— Start of Exercise input —
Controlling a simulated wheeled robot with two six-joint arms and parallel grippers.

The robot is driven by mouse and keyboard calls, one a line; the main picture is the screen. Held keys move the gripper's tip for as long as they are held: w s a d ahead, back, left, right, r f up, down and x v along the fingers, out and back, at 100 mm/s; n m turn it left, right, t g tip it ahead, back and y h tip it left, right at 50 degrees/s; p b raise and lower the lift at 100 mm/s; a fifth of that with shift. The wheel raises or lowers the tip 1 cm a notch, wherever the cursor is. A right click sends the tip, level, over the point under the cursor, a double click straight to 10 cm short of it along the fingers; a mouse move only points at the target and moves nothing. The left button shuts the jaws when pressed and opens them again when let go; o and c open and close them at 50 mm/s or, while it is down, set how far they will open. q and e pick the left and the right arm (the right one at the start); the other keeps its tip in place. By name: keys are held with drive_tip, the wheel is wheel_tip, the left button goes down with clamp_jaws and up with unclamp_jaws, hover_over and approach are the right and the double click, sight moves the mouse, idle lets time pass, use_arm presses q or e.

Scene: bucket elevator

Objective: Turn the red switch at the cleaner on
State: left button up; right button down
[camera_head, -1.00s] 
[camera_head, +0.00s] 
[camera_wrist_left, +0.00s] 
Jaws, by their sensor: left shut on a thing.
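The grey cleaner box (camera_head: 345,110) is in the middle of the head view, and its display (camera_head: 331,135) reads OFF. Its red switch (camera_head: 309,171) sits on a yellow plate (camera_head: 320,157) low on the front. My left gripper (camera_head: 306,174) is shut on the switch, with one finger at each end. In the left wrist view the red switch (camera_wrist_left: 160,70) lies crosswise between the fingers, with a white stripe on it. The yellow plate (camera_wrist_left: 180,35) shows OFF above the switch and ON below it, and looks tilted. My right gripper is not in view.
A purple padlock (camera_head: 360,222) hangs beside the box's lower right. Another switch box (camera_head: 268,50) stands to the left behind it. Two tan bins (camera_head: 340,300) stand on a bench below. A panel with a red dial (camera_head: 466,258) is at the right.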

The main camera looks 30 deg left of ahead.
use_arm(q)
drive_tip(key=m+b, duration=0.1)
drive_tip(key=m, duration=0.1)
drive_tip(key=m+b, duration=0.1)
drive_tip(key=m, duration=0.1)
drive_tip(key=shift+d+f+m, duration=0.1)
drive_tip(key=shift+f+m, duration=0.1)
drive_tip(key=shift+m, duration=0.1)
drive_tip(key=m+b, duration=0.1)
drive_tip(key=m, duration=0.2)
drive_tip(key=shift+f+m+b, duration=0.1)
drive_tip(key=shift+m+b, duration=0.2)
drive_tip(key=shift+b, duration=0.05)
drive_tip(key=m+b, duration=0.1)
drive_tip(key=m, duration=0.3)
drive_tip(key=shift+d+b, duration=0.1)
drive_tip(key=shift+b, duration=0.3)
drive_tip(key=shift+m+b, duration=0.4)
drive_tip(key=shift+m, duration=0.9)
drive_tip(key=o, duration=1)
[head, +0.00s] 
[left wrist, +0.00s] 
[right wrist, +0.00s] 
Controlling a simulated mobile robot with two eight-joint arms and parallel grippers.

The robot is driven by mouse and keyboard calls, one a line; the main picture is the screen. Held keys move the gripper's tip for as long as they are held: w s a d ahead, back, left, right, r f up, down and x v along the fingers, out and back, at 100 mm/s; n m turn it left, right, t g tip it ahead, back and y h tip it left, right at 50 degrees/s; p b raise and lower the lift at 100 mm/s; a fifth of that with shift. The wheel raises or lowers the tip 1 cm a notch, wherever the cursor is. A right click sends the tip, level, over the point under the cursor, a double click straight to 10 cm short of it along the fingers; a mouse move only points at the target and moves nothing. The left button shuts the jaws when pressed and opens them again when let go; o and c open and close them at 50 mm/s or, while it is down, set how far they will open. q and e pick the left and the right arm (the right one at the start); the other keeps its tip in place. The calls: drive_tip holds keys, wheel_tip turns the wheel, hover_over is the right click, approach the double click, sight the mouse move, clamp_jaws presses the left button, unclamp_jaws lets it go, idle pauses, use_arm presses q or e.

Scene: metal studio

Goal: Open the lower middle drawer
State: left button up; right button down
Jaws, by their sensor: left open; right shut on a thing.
— End of Exercise input —
Show every line in the entries where the string "parallel" occurs.

Written solution:
Controlling a simulated wheeled robot with two six-joint arms and parallel grippers.
Controlling a simulated mobile robot with two eight-joint arms and parallel grippers.

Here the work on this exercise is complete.